• **Problem statement**: Bring together all lines of the material below that contain the string "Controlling".

___ Information supplied

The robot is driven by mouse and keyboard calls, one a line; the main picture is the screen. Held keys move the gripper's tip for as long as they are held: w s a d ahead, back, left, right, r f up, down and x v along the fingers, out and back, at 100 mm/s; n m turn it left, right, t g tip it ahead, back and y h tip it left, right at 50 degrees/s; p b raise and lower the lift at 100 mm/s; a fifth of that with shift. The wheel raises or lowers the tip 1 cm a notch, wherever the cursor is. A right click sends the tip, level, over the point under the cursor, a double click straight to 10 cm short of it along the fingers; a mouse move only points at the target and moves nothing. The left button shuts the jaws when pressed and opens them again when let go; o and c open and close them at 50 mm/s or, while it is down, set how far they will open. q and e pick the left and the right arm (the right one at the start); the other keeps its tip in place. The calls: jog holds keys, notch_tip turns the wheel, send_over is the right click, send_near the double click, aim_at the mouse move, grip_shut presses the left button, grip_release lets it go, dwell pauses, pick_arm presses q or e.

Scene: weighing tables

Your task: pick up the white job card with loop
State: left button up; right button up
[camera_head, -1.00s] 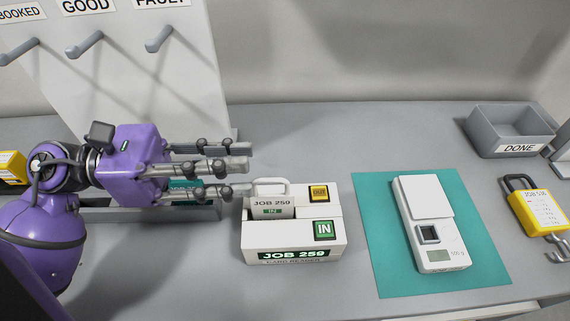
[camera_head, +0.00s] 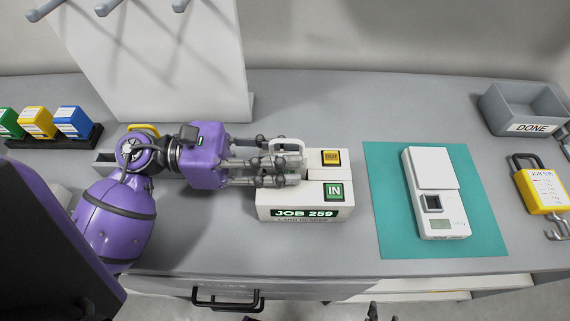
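The white job card with its loop (camera_head: 288,147) stands in the white card reader (camera_head: 306,212), which is marked JOB 259. Only the loop shows clearly, as fingers cover most of the card. My left gripper (camera_head: 283,167) reaches in from the left, level, with its fingers around the card just below the loop. The fingers look spread, and contact with the card cannot be made out. Small dark tips at the bottom edge may be my right gripper (camera_head: 382,313), but its state is unclear.
Right of the reader, a white scale (camera_head: 436,215) lies on a teal mat (camera_head: 387,220). A grey DONE bin (camera_head: 521,108) and a yellow padlock-shaped tag (camera_head: 544,190) are at the far right. A pegboard (camera_head: 160,70) stands behind my left arm. Coloured blocks (camera_head: 38,122) stand at left.

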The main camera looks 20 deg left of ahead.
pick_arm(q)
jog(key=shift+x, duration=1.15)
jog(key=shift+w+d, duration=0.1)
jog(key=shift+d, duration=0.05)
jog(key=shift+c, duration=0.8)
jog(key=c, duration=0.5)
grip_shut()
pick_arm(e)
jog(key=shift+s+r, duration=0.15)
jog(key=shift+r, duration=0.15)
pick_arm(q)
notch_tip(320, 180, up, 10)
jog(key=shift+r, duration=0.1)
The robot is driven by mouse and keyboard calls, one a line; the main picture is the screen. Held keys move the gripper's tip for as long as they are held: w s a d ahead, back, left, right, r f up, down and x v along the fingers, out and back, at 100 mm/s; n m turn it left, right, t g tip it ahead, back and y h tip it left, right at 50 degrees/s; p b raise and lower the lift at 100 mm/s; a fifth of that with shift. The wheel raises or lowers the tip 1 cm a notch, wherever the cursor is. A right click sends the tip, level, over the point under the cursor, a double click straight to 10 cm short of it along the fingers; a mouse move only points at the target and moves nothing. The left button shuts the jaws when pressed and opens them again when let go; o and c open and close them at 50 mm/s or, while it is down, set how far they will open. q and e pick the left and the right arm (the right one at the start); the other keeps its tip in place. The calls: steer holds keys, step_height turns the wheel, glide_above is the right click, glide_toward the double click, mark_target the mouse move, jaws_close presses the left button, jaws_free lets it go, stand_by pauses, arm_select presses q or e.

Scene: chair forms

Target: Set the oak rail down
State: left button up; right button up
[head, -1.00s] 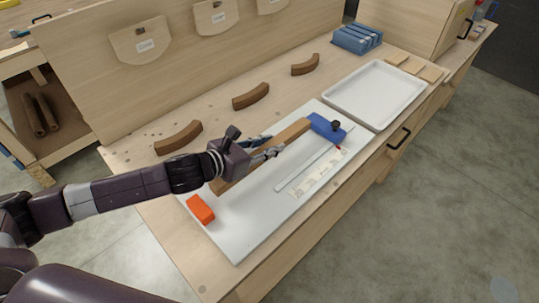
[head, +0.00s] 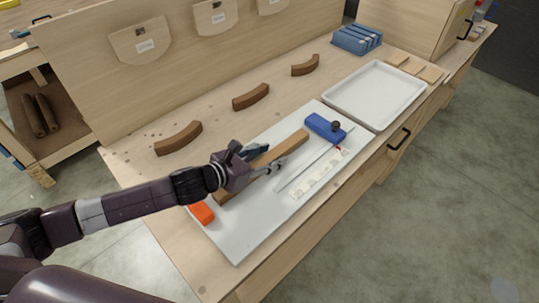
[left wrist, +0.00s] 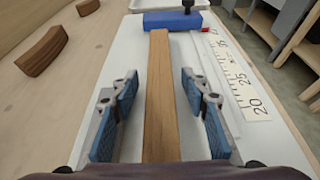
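The oak rail (head: 289,149) is a long straight brown bar lying on the white board (head: 240,236) between the orange block (head: 201,213) and the blue block (head: 324,127). My left gripper (head: 264,158) is over the rail's middle. In the left wrist view the rail (left wrist: 158,85) runs lengthwise between the blue-padded fingers of my left gripper (left wrist: 160,112), with a gap on both sides. The blue stop (left wrist: 172,21) is at the rail's far end there. My right gripper is in neither view.
Curved brown pieces (head: 251,96) lie along the back of the bench. An empty white tray (head: 374,94) is at the right, with a blue rack (head: 357,39) behind it. A ruler strip (head: 320,173) lies on the board's front side.

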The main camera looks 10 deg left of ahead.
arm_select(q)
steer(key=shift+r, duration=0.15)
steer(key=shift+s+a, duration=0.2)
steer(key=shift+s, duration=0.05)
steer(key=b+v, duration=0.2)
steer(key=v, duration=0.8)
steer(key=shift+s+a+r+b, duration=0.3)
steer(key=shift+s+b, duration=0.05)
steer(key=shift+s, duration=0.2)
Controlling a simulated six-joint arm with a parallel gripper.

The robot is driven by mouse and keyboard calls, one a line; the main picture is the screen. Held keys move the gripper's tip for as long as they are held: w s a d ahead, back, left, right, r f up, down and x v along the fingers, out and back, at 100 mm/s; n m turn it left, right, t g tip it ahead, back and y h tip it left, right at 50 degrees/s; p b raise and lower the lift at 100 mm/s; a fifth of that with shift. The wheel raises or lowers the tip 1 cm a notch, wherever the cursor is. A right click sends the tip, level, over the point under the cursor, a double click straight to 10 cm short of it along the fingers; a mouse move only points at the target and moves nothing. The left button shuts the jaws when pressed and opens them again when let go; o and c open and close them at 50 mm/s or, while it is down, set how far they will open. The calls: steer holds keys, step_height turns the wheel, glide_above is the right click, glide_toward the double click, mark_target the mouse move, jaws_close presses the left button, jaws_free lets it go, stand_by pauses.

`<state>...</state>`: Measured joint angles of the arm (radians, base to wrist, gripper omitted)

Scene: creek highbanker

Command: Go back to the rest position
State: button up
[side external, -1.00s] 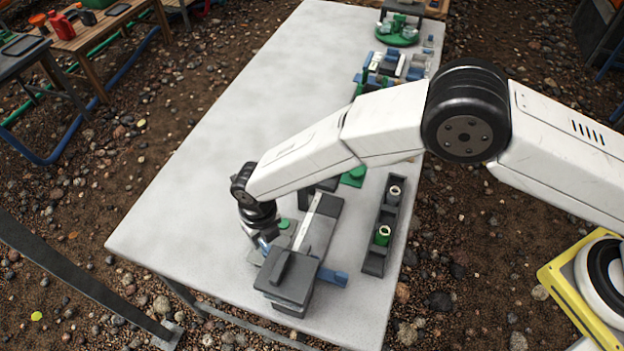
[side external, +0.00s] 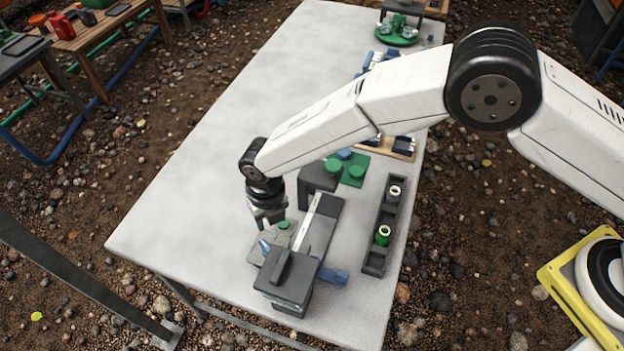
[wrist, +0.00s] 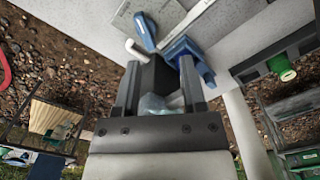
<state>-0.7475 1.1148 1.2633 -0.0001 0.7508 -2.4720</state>
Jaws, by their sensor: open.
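My gripper (side external: 268,218) is above the left side of a grey fixture with a dark grey block (side external: 289,278) at its near end. The jaws are apart, and I see nothing held between them in the side view. In the wrist view the two fingers (wrist: 160,90) stand apart, with blue parts (wrist: 187,50) beyond their tips. A blue piece (side external: 334,277) sticks out to the right of the block. A green round part (side external: 284,224) lies just right of the fingers.
A grey rack (side external: 376,262) with a green-topped and a pale-topped socket stands to the right. A green plate (side external: 352,170) with round knobs and several blue and green parts (side external: 385,60) lie farther back. The left half of the grey table (side external: 200,190) is clear.

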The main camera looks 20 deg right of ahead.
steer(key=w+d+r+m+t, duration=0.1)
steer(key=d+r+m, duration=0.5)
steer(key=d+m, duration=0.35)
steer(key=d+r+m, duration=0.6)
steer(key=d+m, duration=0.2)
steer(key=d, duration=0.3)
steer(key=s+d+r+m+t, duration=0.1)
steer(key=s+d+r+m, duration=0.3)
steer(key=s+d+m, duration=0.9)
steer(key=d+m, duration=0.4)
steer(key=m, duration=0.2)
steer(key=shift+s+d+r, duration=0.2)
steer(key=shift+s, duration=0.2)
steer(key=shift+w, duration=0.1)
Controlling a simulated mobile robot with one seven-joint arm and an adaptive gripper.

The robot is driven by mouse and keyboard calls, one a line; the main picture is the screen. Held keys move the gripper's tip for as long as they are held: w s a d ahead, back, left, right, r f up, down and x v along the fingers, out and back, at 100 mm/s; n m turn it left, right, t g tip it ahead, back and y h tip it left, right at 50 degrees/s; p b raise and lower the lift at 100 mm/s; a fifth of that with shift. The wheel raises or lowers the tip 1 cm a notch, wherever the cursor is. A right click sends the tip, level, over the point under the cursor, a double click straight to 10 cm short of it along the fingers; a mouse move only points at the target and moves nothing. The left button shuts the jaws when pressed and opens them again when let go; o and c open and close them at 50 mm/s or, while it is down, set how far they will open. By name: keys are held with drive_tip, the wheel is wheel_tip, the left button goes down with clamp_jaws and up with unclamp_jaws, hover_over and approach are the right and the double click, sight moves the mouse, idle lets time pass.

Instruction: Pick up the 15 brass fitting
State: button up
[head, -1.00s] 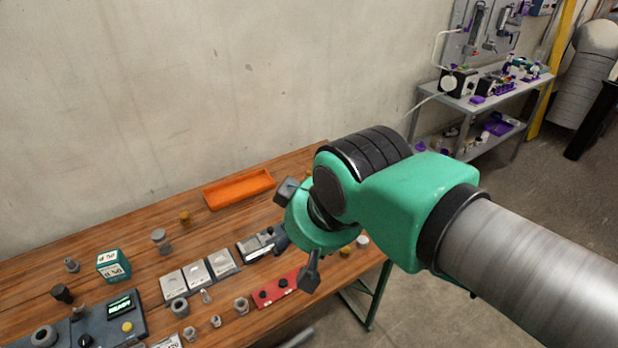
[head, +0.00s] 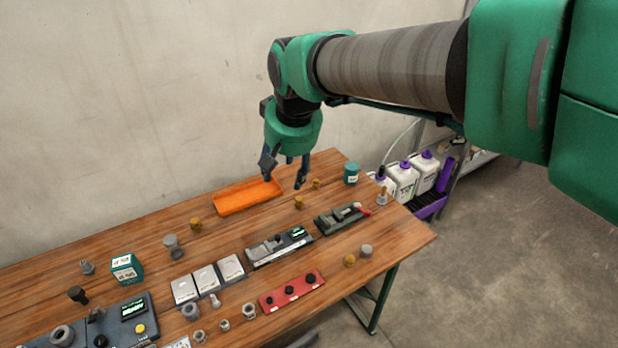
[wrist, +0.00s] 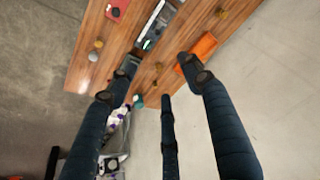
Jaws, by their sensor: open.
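Several small brass fittings stand on the wooden table; no size mark is readable, so I cannot tell which is the 15. In the head view one brass fitting (head: 299,202) and another (head: 316,184) stand right of the orange tray, a third brass fitting (head: 195,223) to its left, and one more brass fitting (head: 349,260) near the front right edge. My gripper (head: 284,174) is open and empty, fingers down, above the table by the tray's right end. In the wrist view, a brass fitting (wrist: 159,65) shows between the spread fingers (wrist: 160,76).
The orange tray (head: 232,207) lies at the back. A teal can (head: 351,173) stands at the back right, near a green fixture (head: 334,220). A grey device (head: 279,248) and a red panel (head: 291,292) lie in front. A wall rises behind the table.

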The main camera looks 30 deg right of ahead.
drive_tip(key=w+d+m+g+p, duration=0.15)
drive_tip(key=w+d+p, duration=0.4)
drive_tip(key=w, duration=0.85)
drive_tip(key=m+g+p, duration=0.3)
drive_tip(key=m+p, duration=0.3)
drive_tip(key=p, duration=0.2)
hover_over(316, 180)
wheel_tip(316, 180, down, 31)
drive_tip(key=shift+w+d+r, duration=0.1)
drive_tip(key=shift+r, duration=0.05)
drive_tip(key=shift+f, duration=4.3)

______

• **Exercise answer**:
Controlling a simulated six-joint arm with a parallel gripper.
Controlling a simulated mobile robot with one seven-joint arm and an adaptive gripper.

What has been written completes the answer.